> **Dataset content**:
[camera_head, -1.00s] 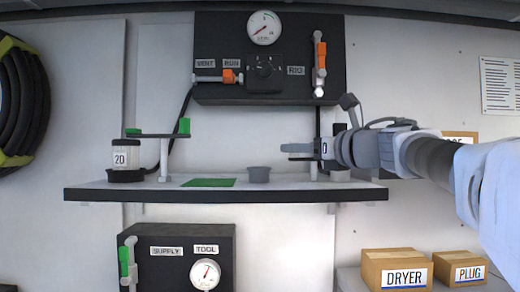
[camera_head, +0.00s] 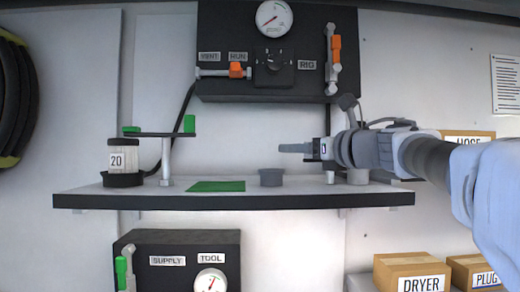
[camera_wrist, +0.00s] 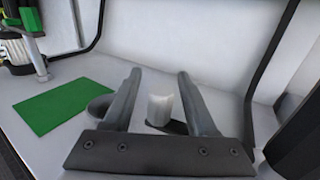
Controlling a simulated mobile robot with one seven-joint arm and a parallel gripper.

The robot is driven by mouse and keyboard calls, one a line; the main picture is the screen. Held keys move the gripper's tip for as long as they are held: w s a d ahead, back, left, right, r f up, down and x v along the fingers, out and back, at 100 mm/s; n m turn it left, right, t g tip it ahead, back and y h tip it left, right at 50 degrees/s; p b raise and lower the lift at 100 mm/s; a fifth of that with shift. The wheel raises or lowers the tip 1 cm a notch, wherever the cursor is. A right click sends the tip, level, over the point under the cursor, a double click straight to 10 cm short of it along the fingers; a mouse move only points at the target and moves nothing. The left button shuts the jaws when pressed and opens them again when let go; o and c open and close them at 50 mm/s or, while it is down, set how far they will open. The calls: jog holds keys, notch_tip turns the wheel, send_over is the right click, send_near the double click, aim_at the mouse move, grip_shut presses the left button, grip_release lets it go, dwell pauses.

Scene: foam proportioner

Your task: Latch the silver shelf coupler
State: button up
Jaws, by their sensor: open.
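A short silver cylinder (camera_wrist: 160,108) stands upright on the shelf in the wrist view, with a dark flat piece at its foot. It appears between the two fingers of my gripper (camera_wrist: 157,78). The fingers are open, and I see no contact with the cylinder. In the head view my gripper (camera_head: 292,148) points left above the right half of the shelf (camera_head: 110,202). A grey cup (camera_head: 271,177) stands on the shelf below the fingertips. A second grey cup (camera_head: 357,177) stands under my wrist, beside a thin post (camera_head: 330,177). I cannot tell which head-view part is the silver cylinder.
A green mat (camera_head: 216,186) lies left of the grey cup. A jar marked 20 (camera_head: 118,161) and a post with a green-ended bar (camera_head: 165,150) stand farther left. A black gauge panel (camera_head: 225,85) hangs above the shelf, another (camera_head: 190,240) below. Boxes (camera_head: 410,268) sit lower right.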

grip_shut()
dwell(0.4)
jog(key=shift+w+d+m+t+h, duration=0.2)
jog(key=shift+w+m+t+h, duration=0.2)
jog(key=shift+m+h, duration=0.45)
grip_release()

> **Problem to solve**: Repeat the lines above exactly, beginning with the one containing "[camera_head, +0.00s]" and finishing with the one containing "State: button up". No pictures belong in the copy.

> **Response to this task**:
[camera_head, +0.00s] 
[camera_wrist, +0.00s] 
Controlling a simulated mobile robot with one seven-joint arm and a parallel gripper.

The robot is driven by mouse and keyboard calls, one a line; the main picture is the screen. Held keys move the gripper's tip for as long as they are held: w s a d ahead, back, left, right, r f up, down and x v along the fingers, out and back, at 100 mm/s; n m turn it left, right, t g tip it ahead, back and y h tip it left, right at 50 degrees/s; p b raise and lower the lift at 100 mm/s; a fifth of that with shift. The wheel raises or lowers the tip 1 cm a notch, wherever the cursor is. A right click sends the tip, level, over the point under the cursor, a double click straight to 10 cm short of it along the fingers; a mouse move only points at the target and moves nothing. The left button shuts the jaws when pressed and opens them again when let go; o and c open and close them at 50 mm/s or, while it is down, set how far they will open. The calls: jog holds keys, notch_tip turns the wheel, send_over is the right click, send_near the double click, aim_at the mouse move, grip_shut presses the left button, grip_release lets it go, dwell pauses.

Scene: foam proportioner

Your task: Latch the silver shelf coupler
State: button up

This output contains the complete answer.